At either bank is a cut and cover section with diaphragm walls and roof and floor slabs, 260 metres long on the east bank and 95 metres long on the west bank. Between the east approach and the west approach, the central section is an immersed tube tunnel, only the second road tunnel in the UK to use this method of construction. The central section was precast in three units at a casting basin on the east bank of the river. Each of the rectangular units measured 23.9 metres wide and 9.15 metres deep. Two units were 126 metres long, and the other was 118 metres long.

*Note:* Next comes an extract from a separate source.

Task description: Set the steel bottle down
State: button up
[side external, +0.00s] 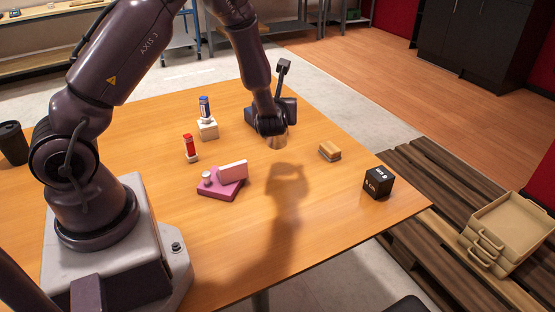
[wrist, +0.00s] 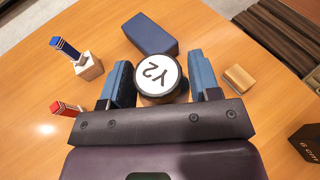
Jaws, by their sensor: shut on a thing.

Great care was taken during the concrete pouring. Each unit was constructed in 20-metre sections. The floor of each unit was constructed first, then the central dividing wall, and finally the side walls and the roof which were cast in one continuous concrete pour. A network of cooling pipes controlled the temperature at which the concrete set, making sure that it remained waterproof and that it did not crack as it hardened.
When the three units were completed, the ends of the units were sealed with temporary bulkheads. The casting basin was flooded, and the units were floated out into the river and positioned over a pre-dredged channel in the riverbed, which had been dredged through the alluvial silts and sands into the underlying chalk.
Each of the units contained ballast tanks, so that engineers could control the height at which the units floated and could sink the units into the channel when they were in position. The units were then joined together through hydrostatic pressure compressing the gaskets at the ends of the units, and the bulkheads were removed to form the tunnel.
When the tunnel sections were in place, sand was pumped underneath to form a foundation, and the trench was backfilled. A layer of rock was placed over the filled trench to provide protection from the scour of the tidal current.